Advisory votes are among “appropriate steps to reduce risk…and we have
had no big scandals among quoted companies” in recent years. Public
authorities and the London Stock Exchange have touted the UK corporate
governance regime, including ‘say on pay’ voting rights, as equipping
the City with a competitive edge for attracting capital, especially in
comparison to New York. Echoing that perspective, four of the world’s
largest funds recently wrote to the Securities and Exchange Commission
asking for advisory votes to expand shareholder rights and, thereby,
to improve the attraction of the US for foreign capital.
-
Corporate board compensation
committees have retooled the way they design and communicate about
executive pay plans so as to draw support from institutional
shareholders. Before
advisory votes came into force, the typical compensation committee had
to produce a package aimed at persuading the board. After advisory
votes, the board compensation committee had to design packages capable
of persuading shareholders. The difference has proven significant. Pay
panels now meet more frequently; engage in design-stage consultation
with key investors, investor trade organizations and/or proxy service
advisors; utilize more information; and hire more independent outside
advice. Directors “demonstrate more awareness that their work will be
subject to broad scrutiny” and are “more diligent” about crafting
policies that allow them “to defend decisions taken,” according to
corporate secretaries at a Yale roundtable in London. Moreover,
compensation committees “are much more constrained” in shaping
generous severance terms, since UK shareholder guidelines on CEO
employment contracts are prescriptive and relatively strict. Chairs of
compensation committee, in particular, have welcomed advisory votes as
they supply leverage in standing up to potential insider pressure.

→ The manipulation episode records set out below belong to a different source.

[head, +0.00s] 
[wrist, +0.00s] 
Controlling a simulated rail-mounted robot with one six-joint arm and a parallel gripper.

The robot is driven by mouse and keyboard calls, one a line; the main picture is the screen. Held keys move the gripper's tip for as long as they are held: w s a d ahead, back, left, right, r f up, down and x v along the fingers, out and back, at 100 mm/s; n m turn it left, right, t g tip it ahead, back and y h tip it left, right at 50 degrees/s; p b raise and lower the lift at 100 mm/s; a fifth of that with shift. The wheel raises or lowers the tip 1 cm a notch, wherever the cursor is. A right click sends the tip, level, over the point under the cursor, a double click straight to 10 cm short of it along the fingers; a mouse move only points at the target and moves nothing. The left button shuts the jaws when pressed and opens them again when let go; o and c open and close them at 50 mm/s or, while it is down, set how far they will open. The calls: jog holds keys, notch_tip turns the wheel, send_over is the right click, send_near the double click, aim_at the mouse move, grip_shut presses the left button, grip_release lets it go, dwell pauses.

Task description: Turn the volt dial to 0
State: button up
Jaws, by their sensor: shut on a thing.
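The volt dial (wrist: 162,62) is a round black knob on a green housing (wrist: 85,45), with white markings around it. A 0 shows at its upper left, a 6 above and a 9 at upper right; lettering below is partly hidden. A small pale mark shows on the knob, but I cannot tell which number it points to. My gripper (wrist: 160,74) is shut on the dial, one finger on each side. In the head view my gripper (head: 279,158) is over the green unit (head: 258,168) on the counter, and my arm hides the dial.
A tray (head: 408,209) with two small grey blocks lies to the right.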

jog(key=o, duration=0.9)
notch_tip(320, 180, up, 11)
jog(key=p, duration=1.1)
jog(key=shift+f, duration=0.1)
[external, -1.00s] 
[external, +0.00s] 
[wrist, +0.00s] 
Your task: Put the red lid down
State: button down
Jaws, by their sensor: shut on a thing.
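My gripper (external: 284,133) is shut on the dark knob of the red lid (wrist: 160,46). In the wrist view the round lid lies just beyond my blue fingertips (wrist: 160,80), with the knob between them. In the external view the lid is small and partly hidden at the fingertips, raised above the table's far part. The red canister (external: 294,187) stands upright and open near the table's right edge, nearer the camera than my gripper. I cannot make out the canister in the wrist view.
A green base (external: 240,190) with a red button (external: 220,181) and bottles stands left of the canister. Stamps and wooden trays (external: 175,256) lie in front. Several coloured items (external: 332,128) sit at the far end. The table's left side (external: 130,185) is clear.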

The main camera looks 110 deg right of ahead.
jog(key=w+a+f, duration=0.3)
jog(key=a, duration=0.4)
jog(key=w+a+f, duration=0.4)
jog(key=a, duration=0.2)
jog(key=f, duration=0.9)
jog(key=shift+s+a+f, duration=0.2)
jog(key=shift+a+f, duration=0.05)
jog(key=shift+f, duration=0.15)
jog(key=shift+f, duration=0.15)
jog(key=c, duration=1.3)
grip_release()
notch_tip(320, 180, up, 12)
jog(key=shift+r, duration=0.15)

However, corporations are on a learning curve. Some initiate early,
high-level dialogue with investors and produce fulsome disclosure
documents considered best in class. Others make only token efforts at
consultation and rely on boilerplate in reporting.
-
Institutional investors have
stepped up scrutiny of executive pay packages but continue to search
for effective methods of monitoring compensation.
“There is no question that investors changed dramatically after
introduction” of advisory votes, observed one market player in
Britain. Before them, institutions
generally devoted fewer resources to systematic analysis of
compensation structures except in egregious cases brought to special
attention through media or other circumstances. The onset of universal
voting on pay at FTSE All-Share companies generated fresh demands on
both the time and skills of fund professionals as corporate boards
sought input on plans, and as complex incentive policies required
analysis for ballot decision-making. Funds have experienced mixed
success in facing challenges posed by the introduction of advisory
votes. Some funds responded by relying almost entirely on outsourced
agents, the proxy advisory services, to conduct such analysis and
consultation. Leading funds, however, sought to participate directly
in engagement with companies over pay practices. They report having
had striking success in persuading boards to tie incentive pay
directly to performance. However, institutional investors also worry
that they have entered into something of an arms race, where they are
struggling to match expertise with corporations’ remuneration
consultants who produce ever more complex arrangements. Said one
investor: “we risk getting lured into tweaking; of thinking we’ve
achieved objectives when we might be missing the big picture.” UK
funds are only beginning debate about whether to ease their own
prescriptive guidance on pay practices in favor of broader principles
that can be adapted to individual companies. They are also assessing
at what level of detail they must engage when reviewing compensation
plans.
-
Advisory votes have proven
particularly effective in a context of measures that provide for
substantial board accountability.
Advisory ballots on compensation appear to carry particular weight in
the UK because of a related power. Investors retain authority under
corporate law to oust directors by majority vote. If members of a
remuneration committee fail to be responsive to shareholder concerns
over pay policies, investors have the real, but rarely exercised,
option in an annual meeting—or by a mid-term special meeting—of
supporting their ejection from a board. Therefore, directors choosing
to ignore significant dissent in an advisory ballot face the risk of
practical consequences. The ‘teeth’ of majority rule may be seen as
another reason why both corporations and investors in Britain have
come to endorse the concept of advisory votes on pay. Boards see the
measure as a way of channeling dissent away from elections so that
members can isolate and resolve a specific problem over pay rather
than risk stinging levels of opposition, or outright defeat, for a
director candidate. For their part, investors back votes of confidence
on remuneration because the tool allows them to register dissent over
pay without exercising their power to overthrow board members they
might otherwise support.
-
Providers of proxy analysis and
recommendation services have found their role enhanced.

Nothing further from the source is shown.